The Climate Change Act UK (2008) makes the United Kingdom unique amongst European member states in legally binding the Secretary of State to deliver the EU 2050 targets of a reduction in carbon emissions by 80 percent relative to 1990 levels. This requires an almost complete decarbonisation of electricity supply in 36 years time. In short, it means turning off domestic gas, turning two thirds of our private cars electric, and hugely ramping up electricity production from zero-carbon sources – essentially onshore wind, solar power and large nuclear.
It has staggered me, since leaving the Department of Environment, Food and Agriculture to take a closer look at the implementation of the Climate Change Act that I voted for, along with the vast majority of my colleagues.
The EU Commission’s preferred strategy for this sort of decarbonisation is wind power. But I have been disturbed to find that colleagues are not aware of just how substantial an increase of construction of wind turbines is required. The EU 27 requirement for zero-carbon electricity supply will require the construction of 500,000 wind turbines by 2050 from the current 42,000 wind turbines. This may sound achievable to my colleagues in Parliament until I tell them that it requires a vast wall-to-wall acreage of turbines that would comfortably cover Wales, Northern Ireland, Portugal, Belgium and Holland. And I tell them the remote nature of wind farms means transmission losses requiring boosts from coal and gas fired plants anyway. We would also need to build a new Hinkley point every three years. Which given the delays and ballooning costs of the present Hinkley ensure this option is expensive and unachievable.
While I readily accept the greenhouse theory, at DEFRA I grew extremely concerned at how much policy is hemmed in by out of date evidence. The “green blob”, that complex of NGOs, vested interested, and commentators who benefit from the subsidies in this sector, have made cataclysmic forecasts with many false predictions. One being the failure for temperatures in the atmosphere to rise anything like as much as predicted. The 18 year “pause” in atmospheric temperature rises is ignored by policy makers, hell-bent on destroying our environment today, in the hope of rescuing a tomorrow at present unlikely to arrive.
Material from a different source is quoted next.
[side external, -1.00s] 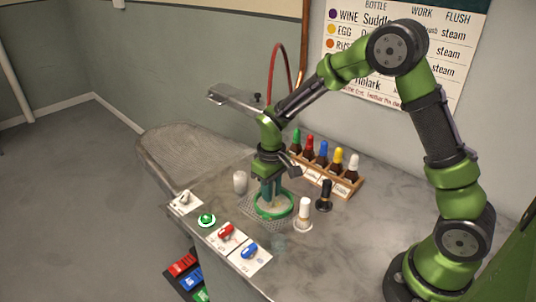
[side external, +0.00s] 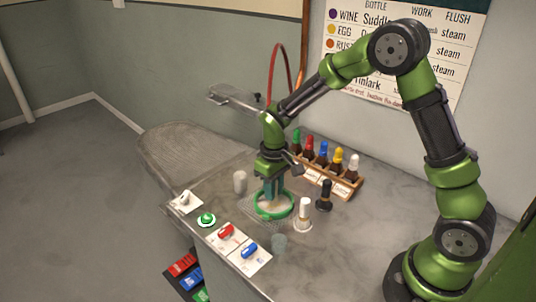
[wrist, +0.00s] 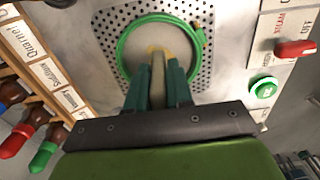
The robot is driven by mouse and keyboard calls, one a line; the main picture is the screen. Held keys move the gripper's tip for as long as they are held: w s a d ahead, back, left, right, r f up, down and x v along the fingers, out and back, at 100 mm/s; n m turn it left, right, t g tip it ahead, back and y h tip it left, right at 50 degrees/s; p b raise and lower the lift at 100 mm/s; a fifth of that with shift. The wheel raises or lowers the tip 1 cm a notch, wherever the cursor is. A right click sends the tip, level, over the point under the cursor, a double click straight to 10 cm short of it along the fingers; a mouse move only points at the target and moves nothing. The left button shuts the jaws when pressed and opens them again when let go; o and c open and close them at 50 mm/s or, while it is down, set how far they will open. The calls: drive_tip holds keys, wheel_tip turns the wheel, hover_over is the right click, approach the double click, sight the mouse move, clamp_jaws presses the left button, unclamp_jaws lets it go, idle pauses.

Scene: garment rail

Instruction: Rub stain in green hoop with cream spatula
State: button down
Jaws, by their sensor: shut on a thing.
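The green hoop (side external: 272,217) lies flat on the worktop and also shows in the wrist view (wrist: 122,50). It frames pale fabric with a yellowish stain (wrist: 151,49). My gripper (side external: 272,194) points down inside the hoop. In the wrist view its teal fingers (wrist: 158,88) are shut on the cream spatula (wrist: 157,78). The spatula's far end is over the stain; whether it touches the fabric I cannot tell. In the side view the fingers mostly hide the spatula and the stain.
A rack (side external: 345,190) of several coloured-cap bottles stands behind the hoop. A white-topped holder (side external: 304,212) and a black one (side external: 325,196) stand to its right, a pale cup (side external: 240,182) to its left. Red (side external: 226,231) and blue (side external: 250,251) switches and a green button (side external: 206,219) line the front.

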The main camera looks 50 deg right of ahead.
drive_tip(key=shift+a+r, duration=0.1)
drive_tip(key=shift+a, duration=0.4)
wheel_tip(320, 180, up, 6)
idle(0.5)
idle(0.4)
I am pressing for policy making to be open to the full evidence and also to be realistic about what is achievable. This week I set our four possible strategies to both radically reduce carbon emissions, and also to deliver affordable energy. I was enthusiastic about the potential for shale gas, combined heat and power, and CHP working in tandem with fleets of small modular nuclear plants located closer to conurbations, and rational demand management. In doing so, I’ve illustrated an achievable, possible alternative. But it is critical that we do not choose the next generation of ‘winners’.
Rather we must break the groupthink guiding present policy. The energy industry, scientists and researchers need to be unleashed from the strict confines of our present strategy, unburdened from subsidies that distort the market, and encouraged by profit and incentives to deliver our energy and emissions requirements.